My brothers and I spent summers in Colorado, where ticks managed to stick their faces in our bodies at least once a week. I vividly remember my grandmother holding a lit match next to my fluffy 1980’s hair to coax a tick out of my skull.

As a result, we require everyone who frolics at our cabin to be dipped in a full body OFF! bath. Plus wear a hat. Plus a mosquito net poncho. Plus chainmail. Plus a jacket for dinner.

After some overcooked burgers and undercooked corn on the cob, we retired to our couches for a friendly game of Charades. Did you know I am the world’s worst Charades player? I didn’t either until that night. My version of “Urgent” was to simply bug out my eyes and shake my hands as if I had just finished washing at a truck stop.

Elijah, surprisingly matter of factly, pointed at his leg and said, “Hey, is this a tick?”

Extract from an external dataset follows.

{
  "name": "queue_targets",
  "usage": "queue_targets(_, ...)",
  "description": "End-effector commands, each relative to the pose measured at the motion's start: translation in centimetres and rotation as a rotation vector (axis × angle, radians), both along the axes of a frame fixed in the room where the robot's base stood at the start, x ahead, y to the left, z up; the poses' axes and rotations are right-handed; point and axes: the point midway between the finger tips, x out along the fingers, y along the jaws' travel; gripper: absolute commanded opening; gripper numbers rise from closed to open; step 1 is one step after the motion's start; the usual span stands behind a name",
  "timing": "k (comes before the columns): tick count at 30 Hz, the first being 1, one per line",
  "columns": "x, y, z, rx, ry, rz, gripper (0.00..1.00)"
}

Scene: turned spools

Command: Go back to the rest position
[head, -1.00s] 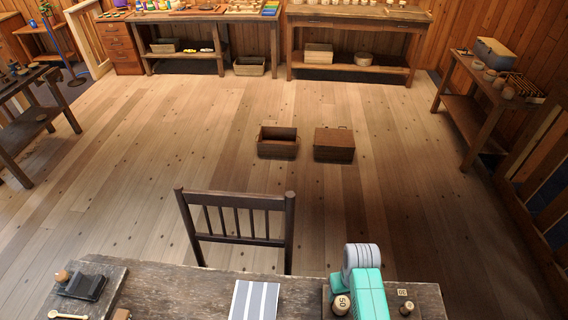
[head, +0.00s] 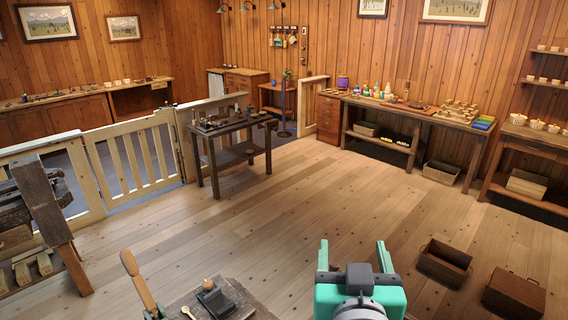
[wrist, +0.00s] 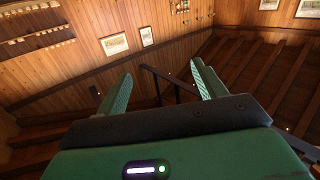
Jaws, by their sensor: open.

Yes. Yes it was. We sprang into action. We killed, tortured and dismembered the offending tick. Diana opened up a bottle of whisky. We then picked through each other’s hair and orifices. Everyone was clean.

Except Eli. He had what looked like another tick embedded in his scalp. Our neighbor Chris, who was slightly more sober than I, heated up a nail with an open flame. I stuck the red hot nail onto the black little thingy. After burning his skull, I realized it was not, in fact, a tick. It was an old scab from some other injury. Oops.

Eli surprisingly took it all in stride. The parasites, the burning nails on his scalp, the parental screaming. I was impressed.

I was also impressed by Diana’s fierce desire to destroy every tick within 400 miles of our cabin. I imagine Diana riding inside a Huey helicopter while “Flight of the Valkyries” blasts as she rains fire on our indigenous tick villagers.

When she asked the local exterminators what could be done, they said, “You live in a forest.” But they’ll still take our money.